3. Evaluate the Statements:

B. Trajectory is circular centered at (1, 0) As derived, the trajectory is $(x-1)^2 + y^2 = 1$ , which is a circle centered at $(1,0)$ . This statement is correct.
C. Radius of curvature at initial point is $\frac{1}{2}$ Since the trajectory is a circle with radius $R=1$ , the radius of curvature at any point on the circle (including the initial point) is constant and equal to the radius, which is 1. This statement is incorrect.

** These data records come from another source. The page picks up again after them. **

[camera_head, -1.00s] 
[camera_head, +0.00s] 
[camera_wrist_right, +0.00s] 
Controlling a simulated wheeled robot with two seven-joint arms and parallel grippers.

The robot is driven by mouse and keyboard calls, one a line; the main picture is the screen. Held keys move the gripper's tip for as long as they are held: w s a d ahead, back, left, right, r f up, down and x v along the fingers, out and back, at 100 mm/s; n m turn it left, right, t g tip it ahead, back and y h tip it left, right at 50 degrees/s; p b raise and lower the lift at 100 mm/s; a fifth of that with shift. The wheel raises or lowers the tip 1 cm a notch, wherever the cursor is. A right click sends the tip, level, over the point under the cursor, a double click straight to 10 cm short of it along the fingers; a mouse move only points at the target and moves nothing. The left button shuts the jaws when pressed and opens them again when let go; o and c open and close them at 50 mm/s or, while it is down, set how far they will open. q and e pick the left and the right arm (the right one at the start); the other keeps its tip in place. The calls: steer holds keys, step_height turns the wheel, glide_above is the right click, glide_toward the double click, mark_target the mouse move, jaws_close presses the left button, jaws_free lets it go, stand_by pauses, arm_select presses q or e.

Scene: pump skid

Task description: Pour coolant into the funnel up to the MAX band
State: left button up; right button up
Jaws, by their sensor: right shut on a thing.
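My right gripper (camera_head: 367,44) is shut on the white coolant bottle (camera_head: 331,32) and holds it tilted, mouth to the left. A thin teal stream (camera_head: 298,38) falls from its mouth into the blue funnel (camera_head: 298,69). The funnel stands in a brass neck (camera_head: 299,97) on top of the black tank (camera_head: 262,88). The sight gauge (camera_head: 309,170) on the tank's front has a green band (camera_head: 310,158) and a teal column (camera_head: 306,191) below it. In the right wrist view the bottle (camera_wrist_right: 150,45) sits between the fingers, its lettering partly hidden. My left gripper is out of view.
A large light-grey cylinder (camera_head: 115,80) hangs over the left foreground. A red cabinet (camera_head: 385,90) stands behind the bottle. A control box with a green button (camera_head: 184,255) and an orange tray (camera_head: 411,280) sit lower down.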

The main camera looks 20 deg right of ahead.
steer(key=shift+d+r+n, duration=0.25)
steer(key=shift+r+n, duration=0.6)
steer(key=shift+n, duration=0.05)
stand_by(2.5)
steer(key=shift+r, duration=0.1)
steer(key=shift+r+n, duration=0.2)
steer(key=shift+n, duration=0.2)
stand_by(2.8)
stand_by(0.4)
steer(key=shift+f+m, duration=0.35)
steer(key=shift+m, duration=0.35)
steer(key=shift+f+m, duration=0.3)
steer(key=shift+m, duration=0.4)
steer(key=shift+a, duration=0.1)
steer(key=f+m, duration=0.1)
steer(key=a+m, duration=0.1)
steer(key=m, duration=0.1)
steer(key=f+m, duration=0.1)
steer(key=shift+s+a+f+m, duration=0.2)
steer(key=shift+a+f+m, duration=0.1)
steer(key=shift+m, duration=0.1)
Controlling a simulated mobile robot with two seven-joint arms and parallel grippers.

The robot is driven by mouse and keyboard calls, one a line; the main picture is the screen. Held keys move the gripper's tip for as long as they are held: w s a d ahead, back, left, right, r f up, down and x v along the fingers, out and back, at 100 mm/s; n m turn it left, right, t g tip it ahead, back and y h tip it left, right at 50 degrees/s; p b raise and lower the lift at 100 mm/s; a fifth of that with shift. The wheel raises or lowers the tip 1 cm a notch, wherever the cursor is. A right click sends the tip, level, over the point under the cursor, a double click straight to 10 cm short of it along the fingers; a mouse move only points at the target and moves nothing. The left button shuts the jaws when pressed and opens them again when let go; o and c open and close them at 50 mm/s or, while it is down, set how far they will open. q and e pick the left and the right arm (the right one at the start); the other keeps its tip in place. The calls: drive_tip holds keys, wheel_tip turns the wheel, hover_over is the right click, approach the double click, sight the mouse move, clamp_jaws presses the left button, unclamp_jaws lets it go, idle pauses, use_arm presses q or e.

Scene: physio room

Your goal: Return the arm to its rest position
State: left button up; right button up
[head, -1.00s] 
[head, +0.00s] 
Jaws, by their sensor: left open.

A. Net deviation of ray is 0° The slab has a width of 50 cm, meaning it extends from $x=0$ to $x=0.5$ m (assuming consistent units with the equation of trajectory where the center is at $x=1$ ). The ray enters at $x=0$ . It exits the slab at $x=0.5$ . At the exit point ( $x=0.5$ ), the angle $\alpha$ the ray makes with the x-axis is given by: $\sin \alpha = 1-x = 1-0.5 = 0.5$ So, $\alpha = 30^\circ$ . This angle $\alpha$ is the angle of incidence ( $i_{exit}$ ) at the exit surface, because the normal to the exit surface (at $x=0.5$ ) is parallel to the x-axis. The refractive index of the medium at the exit surface is $\mu(0.5) = \frac{1}{1-0.5} = \frac{1}{0.5} = 2$ . Applying Snell's Law at the exit interface: $\mu(0.5) \sin i_{exit} = \mu_{air} \sin r_{exit}$ $2 \cdot \sin(30^\circ) = 1 \cdot \sin r_{exit}$ $2 \cdot \frac{1}{2} = \sin r_{exit}$ $1 = \sin r_{exit} \implies r_{exit} = 90^\circ$ . This means the ray exits the slab making an angle of $90^\circ$ with the x-axis, i.e., it exits parallel to the y-axis. Since the ray entered parallel to the y-axis and exits parallel to the y-axis, the net deviation of the ray is $0^\circ$ . This statement is correct.

Conclusion: Statements A and B are correct.